With this episode, our retrospective of Ark II is complete. The series’ strongest points remain the technology and production design, in my opinion. The vehicles, sets, props and uniforms are all genuinely impressive, even today.
Less impressive is the kind of loose-minded, indistinct “background” detail underlying the post-apocalyptic world of Ark II’s future. In Star Trek, episode wrap-ups would frequently see Captain Kirk noting in a log that Federation advisors, teachers or helpers were on the way to help a planet changed by the Enterprise’s visit. Ark II could have used some of that specificity, particularly since Jonah and his people are trying to rebuild a world, and that agenda requires more than a cursory one-off visit to troubled villages and towns.
Yet the missions undertaken by Jonah and his crew are generally pretty loosely-structured, and there’s very little sense of follow-up or persistence. Many episodes involve the idea that bad actors and evil-doers, once confronted with their anti-social behavior, will see the error of their ways and do right. That is not a strong enough basis upon which to re-build a ruined world in my opinion.
The series should have featured, at some point, back-up personnel helping to smooth transitions and usher in the positive changes first initiated by Jonah and his team. Also, I would have found it fascinating to feature a story in which Jonah and the others run across a villain who won’t back down, but only doubles-down, thus forcing them to confront their “non-aggressive” mission strategy and actively fight. In other words, I would have liked to have seen a stronger test of the protagonists’ values. I must confess: this is the very thing that bothers me the most about Star Trek: The Next Generation. It’s easy to preach noble values when you live in paradise; when you have a full stomach and the time to “enrich” yourself educationally and otherwise.

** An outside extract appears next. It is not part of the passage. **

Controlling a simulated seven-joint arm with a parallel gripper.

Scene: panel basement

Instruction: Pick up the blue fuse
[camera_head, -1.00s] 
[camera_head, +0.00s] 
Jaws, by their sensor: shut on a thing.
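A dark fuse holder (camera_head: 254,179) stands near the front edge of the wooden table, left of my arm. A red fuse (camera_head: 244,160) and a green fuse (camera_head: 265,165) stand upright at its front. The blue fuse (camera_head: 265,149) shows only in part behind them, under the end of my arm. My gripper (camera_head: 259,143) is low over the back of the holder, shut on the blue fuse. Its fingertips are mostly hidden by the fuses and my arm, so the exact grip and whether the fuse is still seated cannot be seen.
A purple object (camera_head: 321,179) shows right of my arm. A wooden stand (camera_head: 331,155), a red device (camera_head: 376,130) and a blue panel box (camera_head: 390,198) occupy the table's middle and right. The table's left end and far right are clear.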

But what happens when you don’t live in paradise? Then what?
Because of the series format, the Ark II team often overmatches the bad guys. The vehicle’s crew has science, technology, knowledge and force fields on their side. Accordingly, many episodes do not feature an adequate or deep sense of menace. Thus the episodes that I remember best are those, like “Orkus,” which present a real challenge. Other examples are episodes such as “Omega” (about a mind-controlling computer), “The Cryogenic Man” (about an entitled 20th century businessman) and “The Lottery,” which features a kind of “phantom zone” pocket universe where a tyrant banishes enemies.
Another highlight of the series is the episode “The Robot,” which features Robby the Robot as a learning machine, and includes an abundance of colorful character interaction.
Every Ark II episode carries a message about morality, and some adults may find this aspect of the series tiresome. But if you remember the program’s original context – as a Saturday morning show for children – the didacticism is easily understandable. I don’t have any problem with the moral framework of the series, and feel it’s an excellent program for kids to watch since it meditates on ideas about how best to “build” a better tomorrow.
I know we’ve had a big discussion about remakes here on the blog recently, but I can’t help but feel that an adult-oriented Ark II would be a great subject for remaking today. This is a “sci fi” world that could certainly stand some deepening and maturity, but which is already interesting and unique enough to merit interest from audiences.
The problem, of course, is that probably not enough people remember the series in the first place.